While it is arguable for the purposes of liability that students who live across the bridge can be compared to students renting apartments and are therefore on their own, it does not seem acceptable to deny accountability for what happens to students that are assigned to go to designated Institute buildings.

Because Safe Walk patrols Institute buildings that are generally considered safe places to walk and dormitory row that is highly populated with students, yet ignores the needs of dormitory residents at Random Hall and architecture students, it does not "contribute too much to student security."

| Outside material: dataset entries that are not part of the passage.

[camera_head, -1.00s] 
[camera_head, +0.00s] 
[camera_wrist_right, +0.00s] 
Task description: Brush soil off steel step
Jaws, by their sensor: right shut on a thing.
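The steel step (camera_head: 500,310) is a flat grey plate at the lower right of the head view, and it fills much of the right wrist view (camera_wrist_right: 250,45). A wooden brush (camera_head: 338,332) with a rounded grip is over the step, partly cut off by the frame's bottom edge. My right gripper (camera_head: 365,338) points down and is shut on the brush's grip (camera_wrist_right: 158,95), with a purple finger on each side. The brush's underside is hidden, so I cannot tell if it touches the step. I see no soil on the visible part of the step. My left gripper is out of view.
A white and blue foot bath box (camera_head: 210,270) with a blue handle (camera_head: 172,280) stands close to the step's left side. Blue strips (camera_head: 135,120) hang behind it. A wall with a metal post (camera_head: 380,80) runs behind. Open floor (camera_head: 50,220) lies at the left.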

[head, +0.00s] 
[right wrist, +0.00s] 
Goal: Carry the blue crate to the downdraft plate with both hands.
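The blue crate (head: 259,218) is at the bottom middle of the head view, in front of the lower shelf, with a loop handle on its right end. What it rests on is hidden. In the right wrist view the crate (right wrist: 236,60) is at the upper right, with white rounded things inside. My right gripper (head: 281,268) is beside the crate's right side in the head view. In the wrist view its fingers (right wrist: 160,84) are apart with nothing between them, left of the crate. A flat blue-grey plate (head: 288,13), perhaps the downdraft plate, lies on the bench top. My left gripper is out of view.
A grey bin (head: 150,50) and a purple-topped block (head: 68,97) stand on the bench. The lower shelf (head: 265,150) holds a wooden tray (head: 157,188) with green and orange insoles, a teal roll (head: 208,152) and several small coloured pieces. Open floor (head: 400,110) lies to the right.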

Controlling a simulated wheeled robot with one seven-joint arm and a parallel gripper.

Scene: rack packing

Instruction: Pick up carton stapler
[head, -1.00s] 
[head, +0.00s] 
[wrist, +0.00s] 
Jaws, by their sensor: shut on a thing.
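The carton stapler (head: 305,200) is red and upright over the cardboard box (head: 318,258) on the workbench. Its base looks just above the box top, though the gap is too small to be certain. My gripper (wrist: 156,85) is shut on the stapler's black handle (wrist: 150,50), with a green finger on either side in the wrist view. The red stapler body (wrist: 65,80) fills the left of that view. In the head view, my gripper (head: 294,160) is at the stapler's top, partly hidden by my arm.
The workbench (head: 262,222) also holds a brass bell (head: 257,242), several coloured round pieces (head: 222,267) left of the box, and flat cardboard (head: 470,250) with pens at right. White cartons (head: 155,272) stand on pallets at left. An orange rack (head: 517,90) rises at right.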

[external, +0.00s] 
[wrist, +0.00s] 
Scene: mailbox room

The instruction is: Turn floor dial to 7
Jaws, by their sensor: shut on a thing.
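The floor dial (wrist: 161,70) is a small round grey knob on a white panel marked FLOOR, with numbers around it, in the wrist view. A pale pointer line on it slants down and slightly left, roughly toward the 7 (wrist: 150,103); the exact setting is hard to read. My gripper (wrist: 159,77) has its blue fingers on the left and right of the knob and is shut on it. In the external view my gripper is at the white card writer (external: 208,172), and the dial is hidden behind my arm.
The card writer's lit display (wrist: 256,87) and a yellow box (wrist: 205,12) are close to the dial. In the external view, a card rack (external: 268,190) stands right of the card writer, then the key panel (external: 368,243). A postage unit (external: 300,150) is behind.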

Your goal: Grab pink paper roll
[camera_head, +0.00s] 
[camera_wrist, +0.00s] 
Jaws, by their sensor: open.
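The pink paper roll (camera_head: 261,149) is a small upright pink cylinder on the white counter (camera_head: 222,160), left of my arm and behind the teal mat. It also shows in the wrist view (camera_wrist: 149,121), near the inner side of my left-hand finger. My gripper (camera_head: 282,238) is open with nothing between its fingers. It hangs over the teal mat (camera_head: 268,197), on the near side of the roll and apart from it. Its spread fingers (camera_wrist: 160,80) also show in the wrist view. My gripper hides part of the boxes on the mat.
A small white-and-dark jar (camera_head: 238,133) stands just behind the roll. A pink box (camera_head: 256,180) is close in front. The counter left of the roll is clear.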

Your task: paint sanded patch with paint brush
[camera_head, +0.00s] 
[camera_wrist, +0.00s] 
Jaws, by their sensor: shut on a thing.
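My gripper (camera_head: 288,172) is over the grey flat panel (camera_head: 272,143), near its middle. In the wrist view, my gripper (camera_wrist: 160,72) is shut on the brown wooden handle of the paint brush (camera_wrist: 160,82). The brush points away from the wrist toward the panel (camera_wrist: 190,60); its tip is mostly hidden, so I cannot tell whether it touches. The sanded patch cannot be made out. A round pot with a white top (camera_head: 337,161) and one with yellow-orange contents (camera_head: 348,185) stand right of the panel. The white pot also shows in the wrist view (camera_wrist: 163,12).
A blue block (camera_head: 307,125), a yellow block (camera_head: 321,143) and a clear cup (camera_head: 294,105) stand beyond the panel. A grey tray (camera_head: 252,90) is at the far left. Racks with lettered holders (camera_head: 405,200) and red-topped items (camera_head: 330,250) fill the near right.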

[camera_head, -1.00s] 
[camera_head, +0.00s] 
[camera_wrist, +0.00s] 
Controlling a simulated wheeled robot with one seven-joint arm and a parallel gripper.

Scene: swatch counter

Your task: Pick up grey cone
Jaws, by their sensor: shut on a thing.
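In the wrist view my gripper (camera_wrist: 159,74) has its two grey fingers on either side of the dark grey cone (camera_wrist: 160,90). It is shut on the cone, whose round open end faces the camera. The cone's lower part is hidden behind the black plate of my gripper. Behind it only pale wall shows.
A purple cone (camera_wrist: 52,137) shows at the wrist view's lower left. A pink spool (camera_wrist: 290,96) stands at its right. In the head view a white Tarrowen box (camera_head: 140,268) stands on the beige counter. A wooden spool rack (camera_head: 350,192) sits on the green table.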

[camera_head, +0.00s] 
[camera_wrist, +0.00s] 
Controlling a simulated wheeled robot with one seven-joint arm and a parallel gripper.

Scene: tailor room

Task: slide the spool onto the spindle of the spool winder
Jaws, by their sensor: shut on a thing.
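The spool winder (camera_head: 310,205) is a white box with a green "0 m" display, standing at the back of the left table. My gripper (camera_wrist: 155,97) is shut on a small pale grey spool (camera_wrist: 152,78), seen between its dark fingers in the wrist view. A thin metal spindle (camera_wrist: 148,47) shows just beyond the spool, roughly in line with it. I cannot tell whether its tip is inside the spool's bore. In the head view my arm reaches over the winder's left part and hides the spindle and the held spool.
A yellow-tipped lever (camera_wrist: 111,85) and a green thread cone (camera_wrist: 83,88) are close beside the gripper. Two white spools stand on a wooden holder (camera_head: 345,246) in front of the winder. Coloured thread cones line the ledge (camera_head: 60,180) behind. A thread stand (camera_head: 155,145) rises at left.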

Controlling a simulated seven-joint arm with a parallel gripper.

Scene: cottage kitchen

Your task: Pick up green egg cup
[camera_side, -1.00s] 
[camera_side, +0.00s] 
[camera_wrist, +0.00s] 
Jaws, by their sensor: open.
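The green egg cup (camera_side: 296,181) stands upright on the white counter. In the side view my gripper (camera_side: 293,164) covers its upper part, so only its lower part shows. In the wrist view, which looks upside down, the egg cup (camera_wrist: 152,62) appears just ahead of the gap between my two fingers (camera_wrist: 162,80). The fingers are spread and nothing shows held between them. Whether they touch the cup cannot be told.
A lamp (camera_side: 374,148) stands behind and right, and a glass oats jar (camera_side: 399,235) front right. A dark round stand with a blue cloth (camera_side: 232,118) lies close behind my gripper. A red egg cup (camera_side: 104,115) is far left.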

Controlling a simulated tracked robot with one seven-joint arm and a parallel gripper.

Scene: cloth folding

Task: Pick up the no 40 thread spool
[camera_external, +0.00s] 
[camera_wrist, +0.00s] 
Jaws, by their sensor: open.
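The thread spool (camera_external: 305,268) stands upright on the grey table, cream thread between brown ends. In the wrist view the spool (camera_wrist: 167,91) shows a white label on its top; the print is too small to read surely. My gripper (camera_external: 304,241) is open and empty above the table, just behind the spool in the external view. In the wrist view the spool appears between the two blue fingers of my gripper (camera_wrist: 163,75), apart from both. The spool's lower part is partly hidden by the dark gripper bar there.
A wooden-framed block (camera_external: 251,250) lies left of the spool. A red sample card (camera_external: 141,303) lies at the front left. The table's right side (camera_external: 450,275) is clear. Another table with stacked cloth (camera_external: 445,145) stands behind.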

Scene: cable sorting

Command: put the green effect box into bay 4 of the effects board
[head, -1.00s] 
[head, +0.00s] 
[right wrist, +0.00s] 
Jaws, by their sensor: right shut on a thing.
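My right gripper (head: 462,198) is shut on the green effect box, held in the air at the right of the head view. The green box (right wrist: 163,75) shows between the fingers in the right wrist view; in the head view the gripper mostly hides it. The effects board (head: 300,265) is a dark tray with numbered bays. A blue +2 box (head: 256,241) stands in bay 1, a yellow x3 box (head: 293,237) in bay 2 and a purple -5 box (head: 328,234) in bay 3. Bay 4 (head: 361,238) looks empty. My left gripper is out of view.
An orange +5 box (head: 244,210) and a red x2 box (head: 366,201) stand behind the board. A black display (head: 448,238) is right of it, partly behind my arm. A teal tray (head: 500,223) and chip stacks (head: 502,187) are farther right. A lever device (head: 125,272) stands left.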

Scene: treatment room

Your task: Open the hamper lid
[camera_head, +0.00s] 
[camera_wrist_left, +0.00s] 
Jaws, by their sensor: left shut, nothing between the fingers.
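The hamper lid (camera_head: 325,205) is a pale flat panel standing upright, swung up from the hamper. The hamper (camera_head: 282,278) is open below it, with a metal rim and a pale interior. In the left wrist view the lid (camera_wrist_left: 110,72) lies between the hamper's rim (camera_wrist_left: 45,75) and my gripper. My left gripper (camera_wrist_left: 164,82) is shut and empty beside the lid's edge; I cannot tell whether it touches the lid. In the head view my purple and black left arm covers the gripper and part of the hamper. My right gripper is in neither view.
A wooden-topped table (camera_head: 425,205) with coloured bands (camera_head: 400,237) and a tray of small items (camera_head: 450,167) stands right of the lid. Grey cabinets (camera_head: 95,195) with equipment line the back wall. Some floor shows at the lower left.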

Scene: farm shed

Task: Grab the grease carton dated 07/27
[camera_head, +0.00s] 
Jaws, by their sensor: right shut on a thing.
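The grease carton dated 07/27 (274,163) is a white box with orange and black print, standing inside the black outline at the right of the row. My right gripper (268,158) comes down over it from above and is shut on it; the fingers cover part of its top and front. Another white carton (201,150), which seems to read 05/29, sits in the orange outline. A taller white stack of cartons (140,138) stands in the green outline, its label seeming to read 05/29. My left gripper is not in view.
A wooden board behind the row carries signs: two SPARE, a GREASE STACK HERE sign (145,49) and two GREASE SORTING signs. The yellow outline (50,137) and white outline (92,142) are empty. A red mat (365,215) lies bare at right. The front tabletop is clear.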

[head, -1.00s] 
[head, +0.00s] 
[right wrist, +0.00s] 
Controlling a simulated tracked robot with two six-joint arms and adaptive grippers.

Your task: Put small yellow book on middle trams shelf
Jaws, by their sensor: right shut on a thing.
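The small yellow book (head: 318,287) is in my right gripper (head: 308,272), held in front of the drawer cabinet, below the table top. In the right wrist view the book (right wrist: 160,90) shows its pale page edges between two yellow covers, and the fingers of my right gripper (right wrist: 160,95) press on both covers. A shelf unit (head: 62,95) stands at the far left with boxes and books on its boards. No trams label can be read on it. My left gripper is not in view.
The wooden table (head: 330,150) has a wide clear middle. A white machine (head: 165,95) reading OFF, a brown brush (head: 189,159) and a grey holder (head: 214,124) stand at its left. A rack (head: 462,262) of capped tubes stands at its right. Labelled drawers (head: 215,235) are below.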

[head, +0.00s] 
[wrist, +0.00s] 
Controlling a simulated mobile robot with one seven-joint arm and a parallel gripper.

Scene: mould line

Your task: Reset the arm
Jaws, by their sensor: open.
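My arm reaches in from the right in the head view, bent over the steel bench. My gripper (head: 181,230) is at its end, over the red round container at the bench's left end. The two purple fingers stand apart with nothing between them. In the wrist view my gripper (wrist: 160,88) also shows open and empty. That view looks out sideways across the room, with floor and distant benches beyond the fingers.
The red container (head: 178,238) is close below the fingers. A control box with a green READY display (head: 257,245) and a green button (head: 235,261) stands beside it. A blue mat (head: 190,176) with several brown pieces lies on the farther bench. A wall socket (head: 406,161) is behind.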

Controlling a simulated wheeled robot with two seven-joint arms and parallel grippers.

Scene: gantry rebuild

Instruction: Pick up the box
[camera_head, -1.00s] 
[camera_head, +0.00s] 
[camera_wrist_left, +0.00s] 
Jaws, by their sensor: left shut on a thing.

Is Safe Walk for the protection of the campus or for the protection of students? Compared to students walking along dormitory row, there are relatively few students going in these other directions to pair up with, although many would prefer the safety of a group. Students do not take advantage of this service because they can't. Its "value" is limited to the "safer" areas of campus.

The solution presented is to take Safe Ride. This entails a 20 to 30 minute wait in a publicly advertised area for a ride which alone can take up 20 minutes. Instead, many students choose the five or 10 minute walk thereby reducing the time they are exposed to criminal and natural (i.e. snow, hail, rain) elements. My vested interest is Random Hall. At our first house meeting, I informed the residents that Safe Walk was available for on-campus travel, but it was off-limits for our needs. We are expected to commute to and from Random Hall, yet it is too unsafe to allow Safe Walk to escort me or my fellow dormitory mates back from campus proper. If a person from Random Hall was to join Safe Walk, they would not be allowed to walk home while on duty.

Why is it too much to ask to allow Safe Walk to walk the three blocks from Vassar Street to Random or across the Harvard Bridge to Beacon Street? Even if the Campus Police do not have an official capacity to assist students in these areas, don't they have better access to local authorities than a student out alone? If the Institute cannot allow Safe Walk to escort students to places that we can be assigned to go, what right does it have to expect us to even go to these places on our own, especially without assistance when the means of reasonable protection are available.

We would like to use Safe Walk. Members of Safe Walk would like to help us. Current MIT policy does not allow Safe Walk to be effective for the students who need it the most.